Data in this exercise:
+ + + + + + +

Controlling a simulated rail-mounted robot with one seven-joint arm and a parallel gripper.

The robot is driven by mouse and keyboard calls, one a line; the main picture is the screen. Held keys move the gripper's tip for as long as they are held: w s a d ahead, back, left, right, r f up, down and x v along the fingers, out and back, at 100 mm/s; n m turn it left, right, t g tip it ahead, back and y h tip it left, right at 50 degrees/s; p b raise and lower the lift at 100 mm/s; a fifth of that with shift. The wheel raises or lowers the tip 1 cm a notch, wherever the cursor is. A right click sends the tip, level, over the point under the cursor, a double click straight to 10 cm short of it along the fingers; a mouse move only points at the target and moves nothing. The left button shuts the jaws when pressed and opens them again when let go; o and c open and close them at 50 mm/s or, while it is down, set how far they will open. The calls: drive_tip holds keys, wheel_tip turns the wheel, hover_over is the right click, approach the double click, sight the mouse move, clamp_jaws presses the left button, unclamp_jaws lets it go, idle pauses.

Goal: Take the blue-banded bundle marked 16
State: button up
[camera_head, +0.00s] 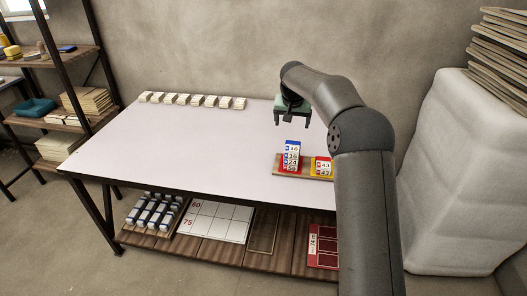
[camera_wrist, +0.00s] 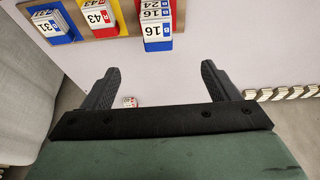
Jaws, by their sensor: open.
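The blue-banded bundle marked 16 (camera_head: 292,148) is at the top of a stack on a wooden tray on the table; it also shows in the wrist view (camera_wrist: 157,31). Two 16 labels show there, and I cannot tell whether both belong to one bundle. A label 24 shows lower in the stack. My gripper (camera_head: 292,123) is open and empty above the table, apart from the stack. In the wrist view, its fingertips (camera_wrist: 160,66) are spread, with the 16 bundle ahead beyond the gap between them.
A yellow-and-red stack marked 43 (camera_head: 322,166) stands right of the 16 stack. A row of pale bundles (camera_head: 192,100) lines the table's back edge. The middle of the table (camera_head: 190,145) is clear. A small red-and-white item (camera_wrist: 129,102) shows between my fingers.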

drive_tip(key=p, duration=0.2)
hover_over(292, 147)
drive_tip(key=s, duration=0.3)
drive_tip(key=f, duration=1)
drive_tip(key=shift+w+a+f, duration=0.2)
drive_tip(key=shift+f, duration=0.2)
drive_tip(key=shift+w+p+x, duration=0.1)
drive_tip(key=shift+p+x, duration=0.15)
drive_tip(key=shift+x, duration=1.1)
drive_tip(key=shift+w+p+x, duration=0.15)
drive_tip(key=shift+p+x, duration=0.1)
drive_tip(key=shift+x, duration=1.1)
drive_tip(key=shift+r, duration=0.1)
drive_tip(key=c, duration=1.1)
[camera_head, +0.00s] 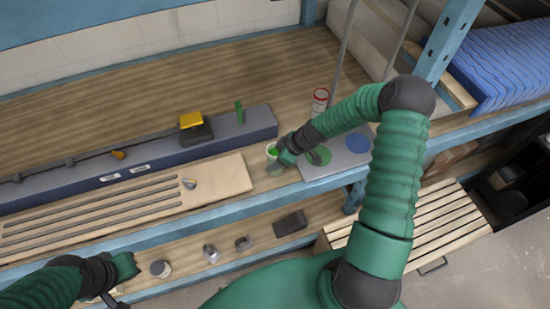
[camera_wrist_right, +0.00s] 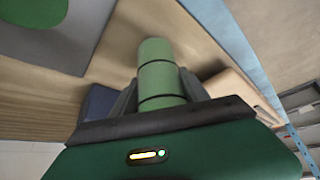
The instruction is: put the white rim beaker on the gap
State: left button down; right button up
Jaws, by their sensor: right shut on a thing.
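The white rim beaker (camera_head: 271,150) is green with a pale rim and stands out at the tip of my right gripper (camera_head: 278,164). In the right wrist view the beaker (camera_wrist_right: 158,72) is a green cylinder with dark bands, between the jaws of my right gripper (camera_wrist_right: 158,103), which is shut on it. The gap (camera_head: 270,188) appears as a bare strip of wooden shelf between the slotted board and the grey plate. The beaker is over or near this strip; its height above it cannot be told. My left gripper (camera_head: 118,281) is at the lower left, its jaws unclear.
A grey plate (camera_head: 338,168) with a green disc and a blue disc lies right of the strip. A slotted wooden board (camera_head: 130,206) lies left. A blue-grey bar (camera_head: 230,129) with a yellow-topped block (camera_head: 193,121) runs behind. A red-and-white can (camera_head: 320,101) stands behind the plate.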

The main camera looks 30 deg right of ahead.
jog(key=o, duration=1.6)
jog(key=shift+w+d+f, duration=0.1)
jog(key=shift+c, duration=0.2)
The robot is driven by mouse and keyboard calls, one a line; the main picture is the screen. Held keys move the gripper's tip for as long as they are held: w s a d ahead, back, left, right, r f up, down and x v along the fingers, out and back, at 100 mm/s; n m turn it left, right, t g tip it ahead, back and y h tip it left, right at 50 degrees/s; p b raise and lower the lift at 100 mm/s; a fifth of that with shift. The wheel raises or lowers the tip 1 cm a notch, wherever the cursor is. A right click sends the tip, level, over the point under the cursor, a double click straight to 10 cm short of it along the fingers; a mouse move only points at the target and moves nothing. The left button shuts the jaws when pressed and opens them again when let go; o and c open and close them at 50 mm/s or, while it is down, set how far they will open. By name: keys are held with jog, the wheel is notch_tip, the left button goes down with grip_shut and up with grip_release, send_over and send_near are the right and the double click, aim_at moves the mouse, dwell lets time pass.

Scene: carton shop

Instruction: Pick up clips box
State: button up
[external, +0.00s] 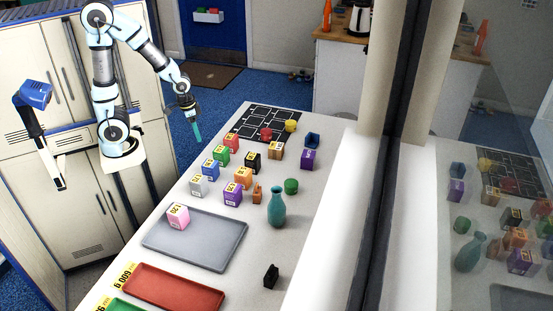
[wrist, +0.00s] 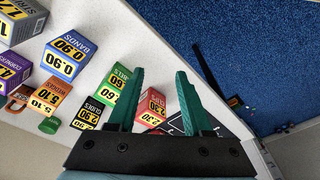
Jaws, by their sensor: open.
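I cannot read the word "clips" on any box, so I cannot tell which one is the clips box. Price-labelled boxes stand in rows on the table: red (external: 231,143), green (external: 221,156), blue (external: 211,170), grey-white (external: 199,187), black (external: 253,162), orange (external: 242,179) and purple (external: 232,196). A pink box (external: 178,216) stands on the grey tray (external: 215,252). My gripper (external: 194,128) is open and empty, beyond the table's left edge near the red box. In the wrist view, its teal fingers (wrist: 161,82) are apart, with the green box (wrist: 116,82) and red box (wrist: 151,110) beyond.
A teal vase (external: 277,210), green cylinder (external: 291,186) and small black object (external: 270,275) stand on the right side. A red tray (external: 175,288) lies at the near end. A black grid mat (external: 262,118) is at the far end. Glass runs along the right.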

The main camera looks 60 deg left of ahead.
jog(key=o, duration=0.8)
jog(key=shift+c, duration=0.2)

+ + + + + + +

What the exercise asks:
Pick out the part that begins with the line containing "Goal: Take the blue-banded bundle marked 16" and finishes with the line containing "[camera_wrist, +0.00s]", both included. Restate it exactly, without images.

Solution to this problem:
Goal: Take the blue-banded bundle marked 16
State: button up
[camera_head, +0.00s] 
[camera_wrist, +0.00s] 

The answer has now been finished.